Richard Eyre's revival of Arthur Miller's The Crucible, which begins previews Feb. 16 at the Virginia Theatre, has added a number of Broadway veterans to a cast led by Liam Neeson, Laura Linney and Brian Murray. Joining them will be Tom Aldredge (1776), Anne Pitoniak (currently in Dance of Death), John Benjamin Hickey (Love! Valour! Compassion!) and the newly-announced Christopher Evan Welch (London Assurance, the current Off-Bway Othello), J.R. Horne, Paul O'Brien, Jeanne Paulsen, Jennifer Carpenter, Henry Stram, Patrice Johnson, Jack Willis, Frank Raiter, Dale Soules (The Magic Show), Kristen Bell, Betsy Hogg, Sevrin Anne Mason and Stephen Lee Anderson. Angela Bettis (The Father, opposite Frank Langella) plays scheming Abigail.
In The Crucible, opening March 7, Laura Linney will play the prudish wife of Liam Neeson's John Proctor. Designing The Crucible are Paul Gallo (lighting) and Tim Hatley (sets and costumes).
Actress Linney has been a common fixture on the New York stage since first attracting attention as Nina in a modernized downtown Seagull and playing an aggressive German journalist in Donald Margulies' Sight Unseen. But her currency as an actress increased manyfold last year due to her many-faceted, Oscar-nominated performance as a single mom dealing with a wastrel brother in Kenneth Lonergan's film "You Can Count on Me." Linney's most recent stage turn was as Yelena in the Roundabout Theatre Company's Uncle Vanya on Broadway.
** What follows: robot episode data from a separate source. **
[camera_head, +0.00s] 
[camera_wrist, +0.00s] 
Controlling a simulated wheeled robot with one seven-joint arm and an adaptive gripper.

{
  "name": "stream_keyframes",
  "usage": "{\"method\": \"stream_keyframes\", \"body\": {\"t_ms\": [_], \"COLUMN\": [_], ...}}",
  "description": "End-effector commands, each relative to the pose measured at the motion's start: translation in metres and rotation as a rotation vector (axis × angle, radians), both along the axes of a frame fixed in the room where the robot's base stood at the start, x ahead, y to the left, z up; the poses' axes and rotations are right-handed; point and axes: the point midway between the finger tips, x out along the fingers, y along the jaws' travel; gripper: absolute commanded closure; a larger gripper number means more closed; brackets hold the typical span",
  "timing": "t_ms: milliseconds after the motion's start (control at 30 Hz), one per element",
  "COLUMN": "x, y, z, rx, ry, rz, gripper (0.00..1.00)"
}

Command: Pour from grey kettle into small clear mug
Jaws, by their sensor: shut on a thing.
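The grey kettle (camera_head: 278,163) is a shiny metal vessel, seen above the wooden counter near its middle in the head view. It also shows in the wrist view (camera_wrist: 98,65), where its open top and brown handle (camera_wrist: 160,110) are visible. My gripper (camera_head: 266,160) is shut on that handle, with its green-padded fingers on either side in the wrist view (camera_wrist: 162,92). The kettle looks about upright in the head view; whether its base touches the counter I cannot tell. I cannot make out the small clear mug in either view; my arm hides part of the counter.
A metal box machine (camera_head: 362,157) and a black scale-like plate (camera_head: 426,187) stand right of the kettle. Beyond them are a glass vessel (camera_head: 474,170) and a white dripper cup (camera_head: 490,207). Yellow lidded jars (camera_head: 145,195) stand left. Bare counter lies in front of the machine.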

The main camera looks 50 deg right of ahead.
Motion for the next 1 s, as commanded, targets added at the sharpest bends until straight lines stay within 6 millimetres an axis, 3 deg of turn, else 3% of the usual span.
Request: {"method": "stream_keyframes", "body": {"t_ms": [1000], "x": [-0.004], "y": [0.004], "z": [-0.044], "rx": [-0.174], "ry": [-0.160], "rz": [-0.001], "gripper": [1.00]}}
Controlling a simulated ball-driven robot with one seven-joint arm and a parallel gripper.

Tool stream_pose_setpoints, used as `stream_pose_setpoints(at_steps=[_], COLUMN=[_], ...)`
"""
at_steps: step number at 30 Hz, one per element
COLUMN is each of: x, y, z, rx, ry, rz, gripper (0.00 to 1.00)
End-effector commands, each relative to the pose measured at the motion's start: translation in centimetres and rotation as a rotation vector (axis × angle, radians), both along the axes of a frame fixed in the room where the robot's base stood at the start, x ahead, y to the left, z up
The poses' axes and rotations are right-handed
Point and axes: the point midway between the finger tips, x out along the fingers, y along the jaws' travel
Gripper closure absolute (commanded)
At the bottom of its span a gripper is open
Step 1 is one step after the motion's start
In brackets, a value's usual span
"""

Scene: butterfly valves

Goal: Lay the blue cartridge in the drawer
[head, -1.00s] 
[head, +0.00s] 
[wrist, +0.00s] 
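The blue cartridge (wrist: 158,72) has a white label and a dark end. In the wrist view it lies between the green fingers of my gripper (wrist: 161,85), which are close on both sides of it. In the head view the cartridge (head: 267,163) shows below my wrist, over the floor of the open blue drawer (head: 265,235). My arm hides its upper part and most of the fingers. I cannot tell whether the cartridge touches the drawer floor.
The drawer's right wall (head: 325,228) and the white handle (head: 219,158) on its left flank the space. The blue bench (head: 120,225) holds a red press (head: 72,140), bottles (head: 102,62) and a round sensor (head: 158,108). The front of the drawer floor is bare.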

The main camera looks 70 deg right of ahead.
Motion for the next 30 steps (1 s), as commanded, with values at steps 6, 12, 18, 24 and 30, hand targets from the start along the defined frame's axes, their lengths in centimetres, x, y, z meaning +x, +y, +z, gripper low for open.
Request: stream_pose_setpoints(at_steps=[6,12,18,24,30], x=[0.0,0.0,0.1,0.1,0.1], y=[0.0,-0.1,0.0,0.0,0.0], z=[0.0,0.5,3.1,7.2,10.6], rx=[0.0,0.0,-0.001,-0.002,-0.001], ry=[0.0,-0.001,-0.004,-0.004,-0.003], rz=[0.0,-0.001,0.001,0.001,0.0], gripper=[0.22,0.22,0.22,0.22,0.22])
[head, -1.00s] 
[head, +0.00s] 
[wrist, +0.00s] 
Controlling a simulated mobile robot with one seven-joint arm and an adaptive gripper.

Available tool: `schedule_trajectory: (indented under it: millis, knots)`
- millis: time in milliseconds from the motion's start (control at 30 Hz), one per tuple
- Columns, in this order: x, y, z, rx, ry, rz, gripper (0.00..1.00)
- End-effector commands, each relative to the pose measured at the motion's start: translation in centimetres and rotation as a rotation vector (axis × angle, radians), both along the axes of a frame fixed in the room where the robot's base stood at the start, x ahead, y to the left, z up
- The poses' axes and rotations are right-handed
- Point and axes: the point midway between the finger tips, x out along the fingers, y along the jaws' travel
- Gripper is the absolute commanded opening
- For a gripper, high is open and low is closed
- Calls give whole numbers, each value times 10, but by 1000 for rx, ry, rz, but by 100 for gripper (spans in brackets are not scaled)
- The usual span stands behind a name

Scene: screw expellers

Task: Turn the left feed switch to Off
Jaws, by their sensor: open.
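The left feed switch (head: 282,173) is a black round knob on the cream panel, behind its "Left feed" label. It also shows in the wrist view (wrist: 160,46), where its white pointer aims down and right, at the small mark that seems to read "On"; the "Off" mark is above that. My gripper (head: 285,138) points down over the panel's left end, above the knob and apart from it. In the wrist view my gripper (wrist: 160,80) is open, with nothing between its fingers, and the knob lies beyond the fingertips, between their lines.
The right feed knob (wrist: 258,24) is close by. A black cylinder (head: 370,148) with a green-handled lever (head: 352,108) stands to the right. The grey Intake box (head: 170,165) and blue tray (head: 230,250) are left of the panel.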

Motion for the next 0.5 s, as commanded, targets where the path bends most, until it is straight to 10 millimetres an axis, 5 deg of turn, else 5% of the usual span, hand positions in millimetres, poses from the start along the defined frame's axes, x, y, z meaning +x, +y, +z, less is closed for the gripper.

She has also appeared on Broadway in Holiday and The Seagull (as Nina).
Over the past several years, Murray has done three-to-four productions a season, including stints in Uncle Vanya, Entertaining Mr. Sloan, Racing Demon, Travels With My Aunt (Drama Desk and Outer Critics Circle Awards), A Small Family Business, the original Noises Off (Drama Desk Award), Black Comedy, Da, Sleuth, All in Good Time, and Peter Brook's Royal Shakespeare Company production of King Lear. He's currently in the Atlantic Theatre Company's Hobson's Choice, following an acclaimed stint in The Play About the Baby. Neeson's last Broadway stint was in David Hare's Judas Kiss.
Director Eyre told Playbill On-Line (July 30) rehearsals would begin Jan. 7 for the David Richenthal-produced venture. Director Richard Eyre, former head of the UK's Royal National Theatre, recently wrote a book and created a TV miniseries about 20th century Western theatre. *
News that David Richenthal, the producer who brought Miller's Death of a Salesman and The Price to Broadway in the past three years, was hoping to revive Miller's 1953 parable, The Crucible, for Broadway, first broke last October. The drama will play a 15-week limited run on Broadway. Richenthal has become a one-man Miller industry in the past few years, backing Broadway revivals of Death of a Salesman (directed by Robert Falls) and The Price (directed by James Naughton). He is also behind a projected revival of O'Neill's Long Day's Journey Into Night, which will bow at Chicago's Goodman Theatre in February 2002, with Robert Falls directing Brian Dennehy, and then move to Broadway.
The Crucible, written in reaction to the McCarthy witch hunts of the 1950s, tells of leaders in puritannical Salem overreacting to a rash of phony mass hysteria in its young women.